» Direction
Quote the lines from the line holding "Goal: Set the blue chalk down" to the very end of the listing, exactly, and no others.

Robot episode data
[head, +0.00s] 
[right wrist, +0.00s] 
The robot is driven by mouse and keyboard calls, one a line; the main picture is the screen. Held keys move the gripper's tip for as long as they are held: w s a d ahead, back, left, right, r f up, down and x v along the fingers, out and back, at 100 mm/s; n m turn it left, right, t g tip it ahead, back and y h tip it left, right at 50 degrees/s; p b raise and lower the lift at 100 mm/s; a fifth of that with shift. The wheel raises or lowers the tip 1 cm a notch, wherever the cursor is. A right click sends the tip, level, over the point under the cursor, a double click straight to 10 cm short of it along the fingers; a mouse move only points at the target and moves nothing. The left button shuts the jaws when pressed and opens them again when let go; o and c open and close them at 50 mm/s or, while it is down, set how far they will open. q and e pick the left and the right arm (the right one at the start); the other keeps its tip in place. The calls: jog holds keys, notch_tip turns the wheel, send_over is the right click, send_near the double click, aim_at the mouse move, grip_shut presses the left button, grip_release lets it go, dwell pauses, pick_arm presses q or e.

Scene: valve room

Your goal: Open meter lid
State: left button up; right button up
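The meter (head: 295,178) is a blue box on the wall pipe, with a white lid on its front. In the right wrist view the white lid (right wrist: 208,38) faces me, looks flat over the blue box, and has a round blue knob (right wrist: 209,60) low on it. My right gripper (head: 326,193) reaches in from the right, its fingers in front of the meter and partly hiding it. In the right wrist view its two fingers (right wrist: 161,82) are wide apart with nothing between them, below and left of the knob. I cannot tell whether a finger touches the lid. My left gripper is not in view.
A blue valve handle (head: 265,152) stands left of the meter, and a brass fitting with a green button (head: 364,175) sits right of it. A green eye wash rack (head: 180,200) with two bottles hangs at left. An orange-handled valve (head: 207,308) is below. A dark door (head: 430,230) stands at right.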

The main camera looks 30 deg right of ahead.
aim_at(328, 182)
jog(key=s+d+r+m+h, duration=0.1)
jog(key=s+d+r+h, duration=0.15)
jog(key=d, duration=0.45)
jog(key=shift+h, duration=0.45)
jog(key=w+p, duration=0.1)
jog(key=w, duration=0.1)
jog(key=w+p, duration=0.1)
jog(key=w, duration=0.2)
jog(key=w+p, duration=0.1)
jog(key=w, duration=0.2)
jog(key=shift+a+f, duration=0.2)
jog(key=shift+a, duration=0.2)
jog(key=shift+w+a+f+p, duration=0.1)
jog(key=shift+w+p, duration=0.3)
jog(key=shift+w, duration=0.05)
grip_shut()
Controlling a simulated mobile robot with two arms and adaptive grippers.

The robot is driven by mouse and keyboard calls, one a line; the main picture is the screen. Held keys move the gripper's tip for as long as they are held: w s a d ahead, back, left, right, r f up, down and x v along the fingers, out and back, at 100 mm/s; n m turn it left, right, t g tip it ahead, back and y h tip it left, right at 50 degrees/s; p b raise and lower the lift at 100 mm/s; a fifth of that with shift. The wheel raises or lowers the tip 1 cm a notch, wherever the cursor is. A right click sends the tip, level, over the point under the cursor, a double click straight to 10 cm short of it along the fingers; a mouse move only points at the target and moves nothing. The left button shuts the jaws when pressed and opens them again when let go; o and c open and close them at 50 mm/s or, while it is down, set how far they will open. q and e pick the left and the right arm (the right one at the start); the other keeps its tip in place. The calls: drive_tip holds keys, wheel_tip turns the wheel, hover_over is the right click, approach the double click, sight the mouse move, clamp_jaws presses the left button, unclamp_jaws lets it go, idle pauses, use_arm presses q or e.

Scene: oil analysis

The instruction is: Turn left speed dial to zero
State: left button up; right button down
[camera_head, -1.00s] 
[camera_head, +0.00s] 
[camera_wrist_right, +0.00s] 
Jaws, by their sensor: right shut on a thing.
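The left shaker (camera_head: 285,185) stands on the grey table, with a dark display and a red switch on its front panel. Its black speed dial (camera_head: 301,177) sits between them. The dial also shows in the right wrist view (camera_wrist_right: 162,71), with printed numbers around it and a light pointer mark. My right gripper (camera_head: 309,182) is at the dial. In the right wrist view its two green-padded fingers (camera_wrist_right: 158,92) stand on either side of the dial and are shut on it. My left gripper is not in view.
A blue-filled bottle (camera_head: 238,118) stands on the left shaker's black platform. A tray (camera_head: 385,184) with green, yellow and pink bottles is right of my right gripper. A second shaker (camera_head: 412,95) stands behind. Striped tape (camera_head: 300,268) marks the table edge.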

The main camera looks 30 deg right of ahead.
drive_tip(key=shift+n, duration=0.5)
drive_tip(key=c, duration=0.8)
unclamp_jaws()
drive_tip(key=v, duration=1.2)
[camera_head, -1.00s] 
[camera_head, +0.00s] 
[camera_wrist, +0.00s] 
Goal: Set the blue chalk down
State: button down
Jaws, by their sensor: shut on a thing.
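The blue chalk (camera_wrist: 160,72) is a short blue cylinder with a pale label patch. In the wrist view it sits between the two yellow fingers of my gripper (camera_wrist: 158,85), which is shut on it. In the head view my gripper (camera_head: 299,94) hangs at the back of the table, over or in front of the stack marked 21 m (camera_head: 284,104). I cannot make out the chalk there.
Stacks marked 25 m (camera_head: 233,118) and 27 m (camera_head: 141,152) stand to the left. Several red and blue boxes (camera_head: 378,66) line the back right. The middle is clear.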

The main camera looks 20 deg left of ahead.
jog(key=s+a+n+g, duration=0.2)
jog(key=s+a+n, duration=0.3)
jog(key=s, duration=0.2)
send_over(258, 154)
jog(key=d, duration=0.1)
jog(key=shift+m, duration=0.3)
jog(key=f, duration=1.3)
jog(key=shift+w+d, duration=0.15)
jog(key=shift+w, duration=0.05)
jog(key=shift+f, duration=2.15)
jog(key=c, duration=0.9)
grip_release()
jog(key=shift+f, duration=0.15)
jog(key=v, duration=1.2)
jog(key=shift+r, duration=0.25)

» Completed exercise
Goal: Set the blue chalk down
State: button down
Jaws, by their sensor: shut on a thing.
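The blue chalk (camera_wrist: 160,72) is a short blue cylinder with a pale label patch. In the wrist view it sits between the two yellow fingers of my gripper (camera_wrist: 158,85), which is shut on it. In the head view my gripper (camera_head: 299,94) hangs at the back of the table, over or in front of the stack marked 21 m (camera_head: 284,104). I cannot make out the chalk there.
Stacks marked 25 m (camera_head: 233,118) and 27 m (camera_head: 141,152) stand to the left. Several red and blue boxes (camera_head: 378,66) line the back right. The middle is clear.

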The main camera looks 20 deg left of ahead.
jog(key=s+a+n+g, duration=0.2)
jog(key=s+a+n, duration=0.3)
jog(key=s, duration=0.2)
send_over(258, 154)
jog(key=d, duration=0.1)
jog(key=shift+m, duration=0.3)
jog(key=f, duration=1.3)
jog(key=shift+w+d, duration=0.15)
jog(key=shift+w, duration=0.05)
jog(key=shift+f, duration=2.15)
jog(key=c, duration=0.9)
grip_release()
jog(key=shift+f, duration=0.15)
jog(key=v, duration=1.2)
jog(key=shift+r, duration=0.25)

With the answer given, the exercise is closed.